たて襟のシャツ。内側に違う色が入り、伊達姿。


葬儀の形を選んだ。

家族葬。

「絶対、坊主をよぶな。」


父は、お坊さんが大嫌い。

これには、なかなか昔々迄遡る話です。


妹の葬儀。

母の葬儀。

父の葬儀。


すべて私が喪主だった。


妹の葬儀は、私の人生に長らく暗い影を残した。


妹の葬儀に、親や親類が喪主にならない理由。


それは、親よりも早く死ぬのは、最大の親不孝なので、葬儀には、親や、近い親戚は出席しないという風習が根強くあったから。


妹の死は、まだ3歳だった私にはよくわからない。

ただ、母が生後間もない妹を抱き、走っていく後ろを、必死に走ってついていった記憶はある。


さて葬儀の話に戻ります。


葬儀には、お坊さんがセットです。


しかし、来なかった。


理由「ゴルフ行くから無理」。。


後に、父は檀家をおりた。
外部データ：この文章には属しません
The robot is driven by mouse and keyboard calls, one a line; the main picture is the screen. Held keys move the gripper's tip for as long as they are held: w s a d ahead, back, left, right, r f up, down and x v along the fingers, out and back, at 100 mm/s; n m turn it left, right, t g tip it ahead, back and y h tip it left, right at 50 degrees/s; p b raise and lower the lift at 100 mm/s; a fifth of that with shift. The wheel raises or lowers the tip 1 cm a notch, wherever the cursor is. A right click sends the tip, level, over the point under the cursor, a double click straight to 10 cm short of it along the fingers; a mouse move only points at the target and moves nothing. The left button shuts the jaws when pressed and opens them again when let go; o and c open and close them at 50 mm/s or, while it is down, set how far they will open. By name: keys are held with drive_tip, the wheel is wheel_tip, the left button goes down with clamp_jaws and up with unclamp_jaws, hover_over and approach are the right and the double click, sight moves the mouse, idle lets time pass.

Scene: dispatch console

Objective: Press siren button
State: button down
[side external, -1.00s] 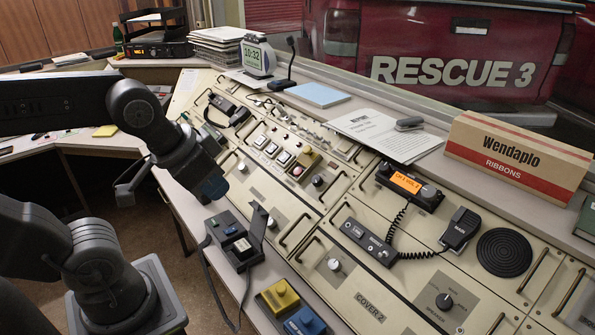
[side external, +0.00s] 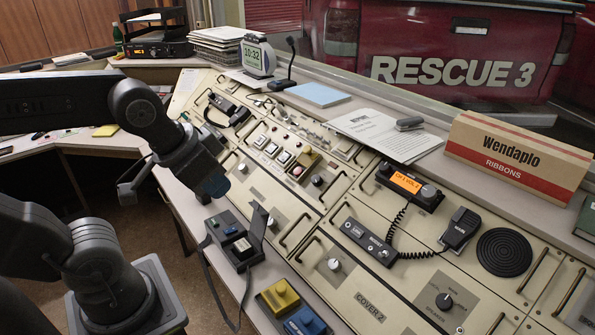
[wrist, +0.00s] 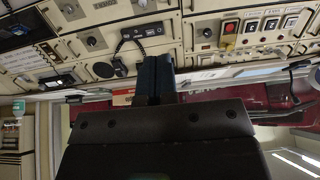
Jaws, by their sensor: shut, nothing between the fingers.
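No button label is legible enough to tell which one is the siren button. A black box (side external: 222,228) with a flap standing up has small buttons on top. On the console are a row of pale buttons (side external: 271,149) and a small red button (side external: 297,170), apparently also the red button in the wrist view (wrist: 229,27). My gripper (side external: 215,187) is shut and empty, above the console's near left edge, apart from these buttons. Its dark fingers (wrist: 155,78) are together.
A radio handset (side external: 461,228) with a coiled cord lies right of centre. A Wendaplo box (side external: 518,155) stands on the back ledge. A cable hangs from the black box.

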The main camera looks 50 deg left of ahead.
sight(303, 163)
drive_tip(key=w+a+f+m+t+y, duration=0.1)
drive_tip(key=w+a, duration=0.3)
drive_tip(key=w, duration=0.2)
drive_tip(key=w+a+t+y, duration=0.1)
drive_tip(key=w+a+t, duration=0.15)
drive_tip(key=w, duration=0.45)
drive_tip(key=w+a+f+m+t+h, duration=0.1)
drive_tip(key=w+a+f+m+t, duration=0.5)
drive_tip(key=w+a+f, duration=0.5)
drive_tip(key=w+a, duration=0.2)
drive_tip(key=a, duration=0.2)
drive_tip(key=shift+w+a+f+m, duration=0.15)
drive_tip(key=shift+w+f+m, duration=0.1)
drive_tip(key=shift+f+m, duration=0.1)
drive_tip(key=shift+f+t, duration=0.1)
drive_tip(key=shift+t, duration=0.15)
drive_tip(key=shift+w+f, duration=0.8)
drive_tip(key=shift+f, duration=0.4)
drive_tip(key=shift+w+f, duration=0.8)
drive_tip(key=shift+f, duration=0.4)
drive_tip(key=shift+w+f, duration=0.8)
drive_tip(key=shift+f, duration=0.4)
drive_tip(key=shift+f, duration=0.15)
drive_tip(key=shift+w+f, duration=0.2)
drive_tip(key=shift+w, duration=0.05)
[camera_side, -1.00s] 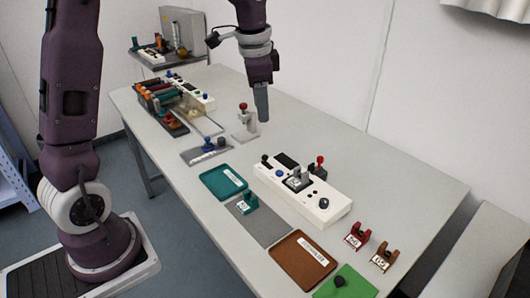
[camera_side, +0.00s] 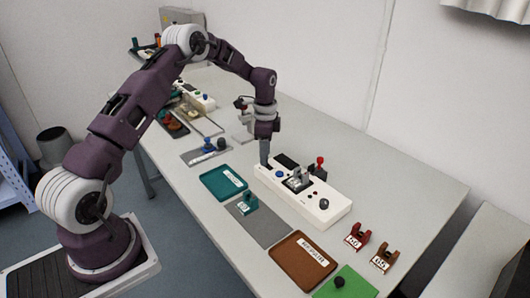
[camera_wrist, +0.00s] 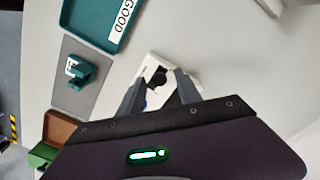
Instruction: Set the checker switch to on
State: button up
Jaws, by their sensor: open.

やめたが正解。


無宗教となる月夜野家の原因である。


父は一貫性があり、しかし柔軟さも持ち合わせていたので、「近親者のみ」「密葬」「家族葬」「友人葬」には、早くも取り入れた人でもある。


変な人と言われるのは、この田舎には合わないルールを、受け入れたからではないだろうか。


変な人には、別の意味で、娘の私は持っている。


ただ、遺影を見て思うのは、もう2度と話せない。記憶を辿っていく。


そこには、自分でも気がつかなかった、父娘の深い縁。

辿り着いたのは、父と私は似すぎていた事。


ため息を漏らさずには居られない。


今日も線香を祭壇に手向けるのである。